→ ENTRIES SHOWN:
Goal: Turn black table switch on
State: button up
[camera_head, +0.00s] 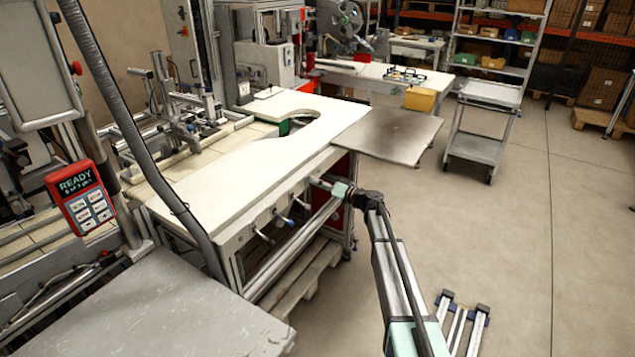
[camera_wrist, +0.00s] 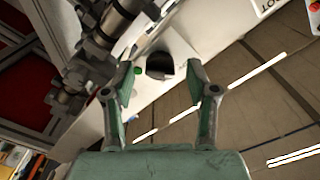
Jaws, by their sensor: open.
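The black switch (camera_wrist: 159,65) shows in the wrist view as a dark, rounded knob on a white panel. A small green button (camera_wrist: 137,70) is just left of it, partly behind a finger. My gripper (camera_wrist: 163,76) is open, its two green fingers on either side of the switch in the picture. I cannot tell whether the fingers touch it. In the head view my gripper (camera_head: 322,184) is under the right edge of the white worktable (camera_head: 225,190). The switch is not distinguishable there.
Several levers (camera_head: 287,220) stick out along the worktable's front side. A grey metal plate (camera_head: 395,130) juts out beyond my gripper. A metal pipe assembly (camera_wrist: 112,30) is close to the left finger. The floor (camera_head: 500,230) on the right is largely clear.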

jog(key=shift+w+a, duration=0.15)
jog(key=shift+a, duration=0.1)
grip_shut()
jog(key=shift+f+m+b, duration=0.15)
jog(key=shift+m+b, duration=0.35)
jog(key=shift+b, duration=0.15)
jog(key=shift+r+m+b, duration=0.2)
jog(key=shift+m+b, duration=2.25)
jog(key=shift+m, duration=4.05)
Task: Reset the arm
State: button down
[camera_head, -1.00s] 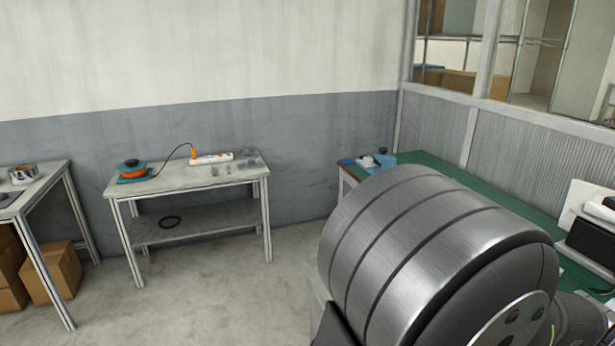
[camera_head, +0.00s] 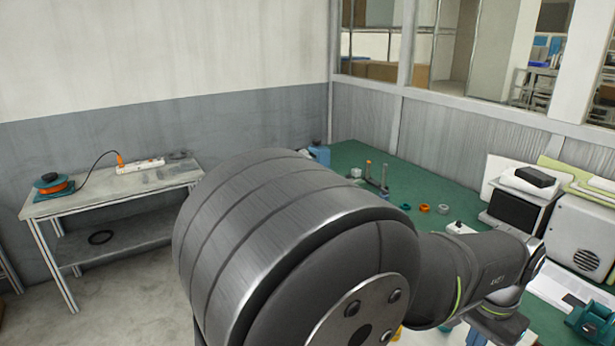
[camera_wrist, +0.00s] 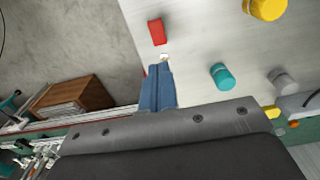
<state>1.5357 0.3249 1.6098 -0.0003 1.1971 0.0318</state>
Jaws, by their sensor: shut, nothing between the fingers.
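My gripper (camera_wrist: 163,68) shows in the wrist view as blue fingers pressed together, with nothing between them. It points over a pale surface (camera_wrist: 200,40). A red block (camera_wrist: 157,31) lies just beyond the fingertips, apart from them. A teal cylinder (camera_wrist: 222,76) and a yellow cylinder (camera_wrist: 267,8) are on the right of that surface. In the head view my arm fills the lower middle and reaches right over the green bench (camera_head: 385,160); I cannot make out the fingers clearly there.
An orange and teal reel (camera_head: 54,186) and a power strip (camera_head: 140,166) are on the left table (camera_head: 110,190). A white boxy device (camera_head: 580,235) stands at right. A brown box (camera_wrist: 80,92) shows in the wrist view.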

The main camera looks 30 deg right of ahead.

→ GIVEN INSTRUCTION:
Pictures do not belong in the copy. Reproduce exactly the lines from the one with "State: button down" to the one with "<state>1.5357 0.3249 1.6098", both lines included.

→ EXERCISE RESPONSE:
State: button down
[camera_head, -1.00s] 
[camera_head, +0.00s] 
[camera_wrist, +0.00s] 
<state>1.5357 0.3249 1.6098 -0.0003 1.1971 0.0318</state>

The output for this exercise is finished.